>> Begin SOURCE DATA

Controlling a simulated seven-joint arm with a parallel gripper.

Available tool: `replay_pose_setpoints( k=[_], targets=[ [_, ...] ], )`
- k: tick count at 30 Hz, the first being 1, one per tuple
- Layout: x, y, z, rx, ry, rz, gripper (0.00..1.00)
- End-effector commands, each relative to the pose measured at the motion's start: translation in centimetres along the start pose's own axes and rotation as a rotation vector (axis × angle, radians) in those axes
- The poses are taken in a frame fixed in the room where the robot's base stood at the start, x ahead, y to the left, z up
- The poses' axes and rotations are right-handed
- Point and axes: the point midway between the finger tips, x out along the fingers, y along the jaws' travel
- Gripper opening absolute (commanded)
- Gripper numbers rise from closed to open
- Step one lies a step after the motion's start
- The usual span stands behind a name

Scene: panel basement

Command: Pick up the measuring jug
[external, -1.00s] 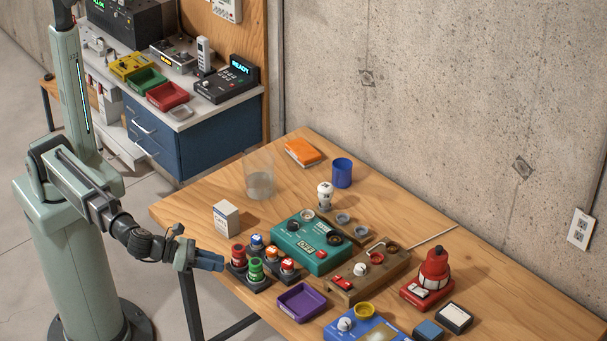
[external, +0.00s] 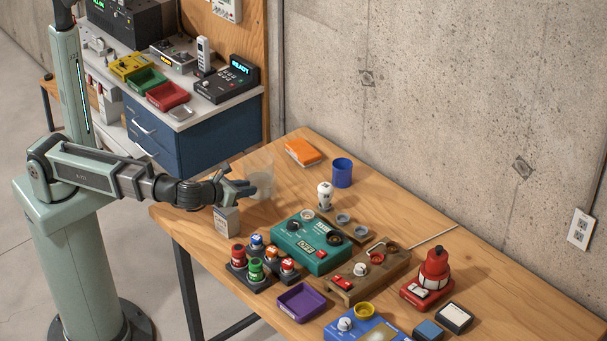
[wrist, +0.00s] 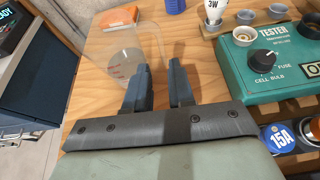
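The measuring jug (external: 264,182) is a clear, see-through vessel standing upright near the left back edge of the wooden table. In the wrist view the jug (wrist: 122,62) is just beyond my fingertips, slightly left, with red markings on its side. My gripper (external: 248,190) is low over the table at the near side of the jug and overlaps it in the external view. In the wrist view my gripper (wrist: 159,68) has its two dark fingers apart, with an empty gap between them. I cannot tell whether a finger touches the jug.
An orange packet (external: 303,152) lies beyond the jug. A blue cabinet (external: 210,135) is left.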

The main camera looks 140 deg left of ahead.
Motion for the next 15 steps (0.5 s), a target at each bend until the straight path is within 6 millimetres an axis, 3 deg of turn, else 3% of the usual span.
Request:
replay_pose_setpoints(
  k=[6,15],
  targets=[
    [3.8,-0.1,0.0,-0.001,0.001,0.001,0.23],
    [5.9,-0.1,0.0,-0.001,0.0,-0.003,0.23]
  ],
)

>> End SOURCE DATA
>> Begin SOURCE DATA

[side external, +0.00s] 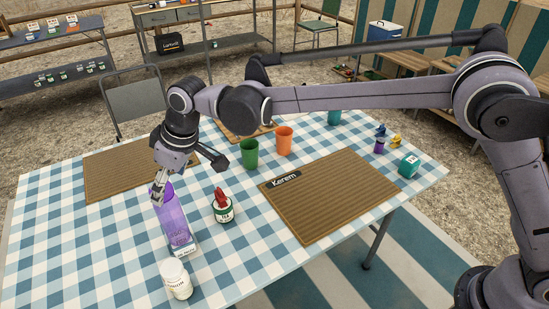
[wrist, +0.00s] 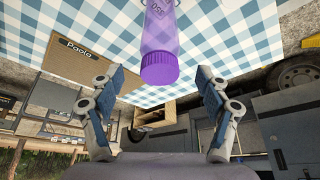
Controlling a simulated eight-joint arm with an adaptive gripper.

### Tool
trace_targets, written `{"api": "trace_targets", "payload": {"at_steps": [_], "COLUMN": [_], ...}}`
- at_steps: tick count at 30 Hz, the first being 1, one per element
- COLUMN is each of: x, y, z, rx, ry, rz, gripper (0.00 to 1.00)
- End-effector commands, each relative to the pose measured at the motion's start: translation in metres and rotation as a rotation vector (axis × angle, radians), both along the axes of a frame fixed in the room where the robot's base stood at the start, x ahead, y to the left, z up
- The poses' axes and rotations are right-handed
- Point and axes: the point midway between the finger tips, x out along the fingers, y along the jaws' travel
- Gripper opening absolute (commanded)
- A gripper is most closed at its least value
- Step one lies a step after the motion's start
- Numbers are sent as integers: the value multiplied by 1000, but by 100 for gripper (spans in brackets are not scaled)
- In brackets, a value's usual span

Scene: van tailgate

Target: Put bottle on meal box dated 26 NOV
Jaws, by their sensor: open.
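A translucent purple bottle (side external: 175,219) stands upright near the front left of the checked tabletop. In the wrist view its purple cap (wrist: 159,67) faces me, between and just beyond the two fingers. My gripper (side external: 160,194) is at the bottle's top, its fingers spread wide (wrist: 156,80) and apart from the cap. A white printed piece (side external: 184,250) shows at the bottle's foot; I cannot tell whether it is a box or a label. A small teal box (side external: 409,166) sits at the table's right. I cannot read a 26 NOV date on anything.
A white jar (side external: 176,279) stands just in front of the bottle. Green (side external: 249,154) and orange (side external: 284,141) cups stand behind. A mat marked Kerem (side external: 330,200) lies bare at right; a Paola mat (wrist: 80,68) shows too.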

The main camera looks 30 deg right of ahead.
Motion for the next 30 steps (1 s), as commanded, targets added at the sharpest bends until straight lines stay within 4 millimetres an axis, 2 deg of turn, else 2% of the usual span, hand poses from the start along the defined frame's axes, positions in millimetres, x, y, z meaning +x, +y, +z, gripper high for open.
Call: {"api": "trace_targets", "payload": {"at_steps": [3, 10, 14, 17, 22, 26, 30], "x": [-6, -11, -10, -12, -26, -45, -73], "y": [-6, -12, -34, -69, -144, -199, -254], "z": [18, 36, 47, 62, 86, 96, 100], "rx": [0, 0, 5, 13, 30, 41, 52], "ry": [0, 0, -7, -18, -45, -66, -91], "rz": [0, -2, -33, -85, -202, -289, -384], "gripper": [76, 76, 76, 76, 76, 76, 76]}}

>> End SOURCE DATA

_SHORT TASK:_ Say how many lines of the data include the string "frame". Nothing other than the number should be given.

_THE ANSWER:_ 3